How Much Shuteye Do You Need?—Hey! I’m Talking to You!
Sleep-deprived researchers are at it again
By Ed Goldman
If you have trouble falling asleep tonight, why not catch yourself up on the latest research into just how much shuteye we need? Why, you’ll be in the realm of REM in mere moments.
Scientists—and the makers of prescription knockout drops and over-the-counter hypnotics—have been debating for years whether adults need as few as six or as many as nine hours of slumber per every 24 hours. I firmly believe the discussion itself hastened the creation of “yawn-inducing” as a compound adjective.

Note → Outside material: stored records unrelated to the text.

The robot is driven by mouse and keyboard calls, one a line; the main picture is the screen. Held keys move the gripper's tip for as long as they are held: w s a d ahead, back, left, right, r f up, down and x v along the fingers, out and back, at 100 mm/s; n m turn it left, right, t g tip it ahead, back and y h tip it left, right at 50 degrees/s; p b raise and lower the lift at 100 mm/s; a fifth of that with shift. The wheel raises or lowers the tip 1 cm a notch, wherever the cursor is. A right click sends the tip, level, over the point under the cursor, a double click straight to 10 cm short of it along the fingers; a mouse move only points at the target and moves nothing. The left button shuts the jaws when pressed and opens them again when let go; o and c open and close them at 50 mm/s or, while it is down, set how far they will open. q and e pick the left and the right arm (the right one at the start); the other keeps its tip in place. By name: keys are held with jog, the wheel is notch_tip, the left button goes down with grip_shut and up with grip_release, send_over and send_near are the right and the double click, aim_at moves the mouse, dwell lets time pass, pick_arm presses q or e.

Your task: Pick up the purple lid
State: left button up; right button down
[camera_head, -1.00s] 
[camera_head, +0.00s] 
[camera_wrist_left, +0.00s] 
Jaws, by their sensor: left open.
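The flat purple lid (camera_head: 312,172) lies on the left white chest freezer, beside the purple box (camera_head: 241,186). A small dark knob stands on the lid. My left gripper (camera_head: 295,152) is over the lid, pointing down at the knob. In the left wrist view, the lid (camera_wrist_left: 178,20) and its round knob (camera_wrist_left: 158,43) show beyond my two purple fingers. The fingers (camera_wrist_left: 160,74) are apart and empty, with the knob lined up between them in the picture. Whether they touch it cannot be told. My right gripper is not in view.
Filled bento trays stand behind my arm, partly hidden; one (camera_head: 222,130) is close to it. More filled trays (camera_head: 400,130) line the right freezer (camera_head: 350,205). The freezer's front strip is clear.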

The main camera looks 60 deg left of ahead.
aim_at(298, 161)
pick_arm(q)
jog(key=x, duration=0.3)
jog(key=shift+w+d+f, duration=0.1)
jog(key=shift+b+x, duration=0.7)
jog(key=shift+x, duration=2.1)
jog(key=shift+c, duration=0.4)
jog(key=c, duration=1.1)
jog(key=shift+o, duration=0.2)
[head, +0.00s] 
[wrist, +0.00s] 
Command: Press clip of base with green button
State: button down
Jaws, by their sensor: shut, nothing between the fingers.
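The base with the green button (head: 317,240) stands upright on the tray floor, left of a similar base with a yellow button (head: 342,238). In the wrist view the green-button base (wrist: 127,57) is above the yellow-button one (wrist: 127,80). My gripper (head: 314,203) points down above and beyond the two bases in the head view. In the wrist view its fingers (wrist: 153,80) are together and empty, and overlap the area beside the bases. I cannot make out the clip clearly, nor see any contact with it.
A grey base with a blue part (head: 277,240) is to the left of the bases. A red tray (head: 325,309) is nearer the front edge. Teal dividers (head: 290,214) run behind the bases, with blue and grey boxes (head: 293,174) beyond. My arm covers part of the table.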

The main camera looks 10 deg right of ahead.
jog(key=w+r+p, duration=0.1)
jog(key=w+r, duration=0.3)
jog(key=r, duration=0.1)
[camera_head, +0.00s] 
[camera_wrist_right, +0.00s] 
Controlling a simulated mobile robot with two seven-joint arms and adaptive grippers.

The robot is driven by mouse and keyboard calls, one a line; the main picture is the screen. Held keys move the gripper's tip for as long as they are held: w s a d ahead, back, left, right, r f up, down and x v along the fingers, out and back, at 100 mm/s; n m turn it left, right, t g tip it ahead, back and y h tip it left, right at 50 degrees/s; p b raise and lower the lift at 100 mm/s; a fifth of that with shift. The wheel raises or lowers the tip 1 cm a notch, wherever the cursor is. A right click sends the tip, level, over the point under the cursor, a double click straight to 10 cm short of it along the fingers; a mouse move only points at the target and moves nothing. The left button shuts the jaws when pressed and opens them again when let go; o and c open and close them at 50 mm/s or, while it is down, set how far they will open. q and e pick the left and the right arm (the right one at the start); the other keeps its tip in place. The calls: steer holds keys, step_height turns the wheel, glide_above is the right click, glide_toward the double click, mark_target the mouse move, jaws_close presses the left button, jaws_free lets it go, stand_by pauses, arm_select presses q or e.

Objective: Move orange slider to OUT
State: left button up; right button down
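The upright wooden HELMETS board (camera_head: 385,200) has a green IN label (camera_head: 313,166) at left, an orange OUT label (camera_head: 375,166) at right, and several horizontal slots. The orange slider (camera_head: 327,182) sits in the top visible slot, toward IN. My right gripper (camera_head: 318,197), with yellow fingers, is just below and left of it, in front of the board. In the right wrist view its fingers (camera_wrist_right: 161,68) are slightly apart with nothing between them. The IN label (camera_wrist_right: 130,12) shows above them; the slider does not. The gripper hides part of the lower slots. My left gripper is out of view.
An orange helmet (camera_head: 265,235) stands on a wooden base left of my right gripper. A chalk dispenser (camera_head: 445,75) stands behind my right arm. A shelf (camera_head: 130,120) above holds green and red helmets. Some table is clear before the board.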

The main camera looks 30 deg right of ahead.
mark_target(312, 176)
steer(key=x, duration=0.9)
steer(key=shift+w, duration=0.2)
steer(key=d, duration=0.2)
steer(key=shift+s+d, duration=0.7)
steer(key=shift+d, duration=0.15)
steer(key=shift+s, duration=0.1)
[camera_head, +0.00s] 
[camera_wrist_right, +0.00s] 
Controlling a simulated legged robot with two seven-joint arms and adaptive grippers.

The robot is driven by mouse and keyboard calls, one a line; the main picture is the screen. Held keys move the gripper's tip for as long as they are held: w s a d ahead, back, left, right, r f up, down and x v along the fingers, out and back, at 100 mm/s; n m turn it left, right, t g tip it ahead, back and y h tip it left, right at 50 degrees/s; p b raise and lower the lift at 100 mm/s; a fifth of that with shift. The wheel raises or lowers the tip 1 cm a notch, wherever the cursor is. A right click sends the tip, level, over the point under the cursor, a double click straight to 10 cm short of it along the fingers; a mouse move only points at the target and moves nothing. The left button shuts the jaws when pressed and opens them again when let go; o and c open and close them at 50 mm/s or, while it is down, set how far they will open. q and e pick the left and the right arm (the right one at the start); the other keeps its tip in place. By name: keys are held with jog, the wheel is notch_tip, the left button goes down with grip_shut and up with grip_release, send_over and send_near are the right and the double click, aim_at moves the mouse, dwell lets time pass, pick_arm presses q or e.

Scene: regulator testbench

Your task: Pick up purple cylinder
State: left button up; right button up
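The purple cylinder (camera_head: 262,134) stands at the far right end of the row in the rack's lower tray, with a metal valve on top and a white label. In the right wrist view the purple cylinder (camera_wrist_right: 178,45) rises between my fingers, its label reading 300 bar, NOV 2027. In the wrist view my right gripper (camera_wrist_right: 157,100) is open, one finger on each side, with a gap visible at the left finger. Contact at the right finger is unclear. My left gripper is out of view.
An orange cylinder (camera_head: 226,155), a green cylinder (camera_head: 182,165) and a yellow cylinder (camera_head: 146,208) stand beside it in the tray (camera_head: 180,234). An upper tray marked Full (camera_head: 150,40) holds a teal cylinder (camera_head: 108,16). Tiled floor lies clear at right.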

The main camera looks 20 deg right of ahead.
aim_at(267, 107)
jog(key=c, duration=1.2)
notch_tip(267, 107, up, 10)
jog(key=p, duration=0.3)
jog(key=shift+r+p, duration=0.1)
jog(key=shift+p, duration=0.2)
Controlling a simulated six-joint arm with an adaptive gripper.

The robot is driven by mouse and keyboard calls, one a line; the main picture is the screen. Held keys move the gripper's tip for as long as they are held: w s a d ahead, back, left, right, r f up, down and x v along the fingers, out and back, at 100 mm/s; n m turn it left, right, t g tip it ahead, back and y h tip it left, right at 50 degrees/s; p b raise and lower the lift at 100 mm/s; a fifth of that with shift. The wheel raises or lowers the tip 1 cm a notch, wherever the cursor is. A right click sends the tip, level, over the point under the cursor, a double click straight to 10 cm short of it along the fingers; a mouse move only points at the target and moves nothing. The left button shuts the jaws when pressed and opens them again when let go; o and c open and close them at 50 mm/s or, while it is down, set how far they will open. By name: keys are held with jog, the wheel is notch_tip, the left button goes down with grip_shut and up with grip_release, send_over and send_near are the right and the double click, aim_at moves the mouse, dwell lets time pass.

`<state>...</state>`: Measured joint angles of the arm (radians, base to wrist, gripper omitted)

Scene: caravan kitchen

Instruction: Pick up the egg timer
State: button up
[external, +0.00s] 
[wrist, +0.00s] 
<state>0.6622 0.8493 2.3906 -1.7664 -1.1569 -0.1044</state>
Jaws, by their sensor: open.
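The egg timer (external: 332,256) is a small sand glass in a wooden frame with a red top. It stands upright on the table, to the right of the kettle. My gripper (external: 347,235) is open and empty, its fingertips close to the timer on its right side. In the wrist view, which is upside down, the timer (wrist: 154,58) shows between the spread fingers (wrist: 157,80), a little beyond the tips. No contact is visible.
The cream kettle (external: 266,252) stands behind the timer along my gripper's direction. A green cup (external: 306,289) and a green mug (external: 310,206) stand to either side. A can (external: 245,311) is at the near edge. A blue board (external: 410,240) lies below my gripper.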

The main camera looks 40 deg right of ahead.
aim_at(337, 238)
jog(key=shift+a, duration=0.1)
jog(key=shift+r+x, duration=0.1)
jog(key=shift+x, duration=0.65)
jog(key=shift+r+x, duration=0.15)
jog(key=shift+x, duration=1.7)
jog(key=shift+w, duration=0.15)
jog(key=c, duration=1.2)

Doze were the days, my friend
Worth noting is that the late comedian Steve Allen caused a small-scale ripple among people given to small-scale rippling when he confessed to an interviewer that he regularly logged in 11 hours of sleep every night. This isn’t why I refer to him as “the late comedian,” by the way: he’s dead. Yet I imagine punctuality became a scheduling challenge when he left himself only 13 waking hours each day.
And while we’re at it, what about the title character of the hit play “The Drowsy Chaperone”? I’ll bet he had some HR issues to deal with because of his condition.
Some people think if they sleep fewer than the minimum daily requirement they can cadge extra credit by napping during the day. Sleep experts aren’t so sure. They seem okay with the concept of the catnap or “genius naps,” as lovingly delusional spouses label them when their significant others take them, even when they don’t awake as geniuses. But the snooze mavens caution that even though these may prove refreshing, they’re no substitute for the full-night shift.
I’ve rarely slept seven nonstop hours, even before age and its companions—impostor syndrome and that pesky prostate—presented themselves.
Sometimes it was because I worked weird job shifts, like the summer I worked as a reporter, from 2 to 11 p.m., or the year I worked the same job from 6 a.m. to 2 p.m. Both instances saw me get home around 2:30 and pile into bed: the former in the a.m. and the latter in the p.m.
The early shift guaranteed that whoever I went out with that evening would later be able to write a memoir, “I Dated A Zombie.”
The late shift meant that if I wished to date, I’d need to find someone who liked going to dinner and a movie starting around midnight, which meant screenings of “The Rocky Horror Picture Show” followed by patty melts at Denny’s. I discovered the pool of female graveyard-shift security guards was pretty shallow.
While I appreciate the research that went into determining optimal and minimal hours of sleep, I’m guessing they vary country to country and culture to culture.
For example, babbel.com reports that the afternoon nap, or siesta, a diminishing custom in Spain and Mexico, “is still embraced in other parts of the world like in Greece, Italy, Nigeria, and the Philippines.” In fact, the website says, “Siesta is a sacred tradition in Greek culture.”
Because of his erratic work shifts as a firefighter, my dad would often nap on his afternoons at home. When I asked my mom if this prevented him from falling asleep at the traditional bedtime, she laughed and said my dad fell asleep so easily, all he could croak out was the first half of “Good night” before diving into the arms of Morpheus.
I find this inspiring—and confess that all this talk about sleeping has made me a tad groggy. So, let me conclude by wishing all of you a heartfelt good.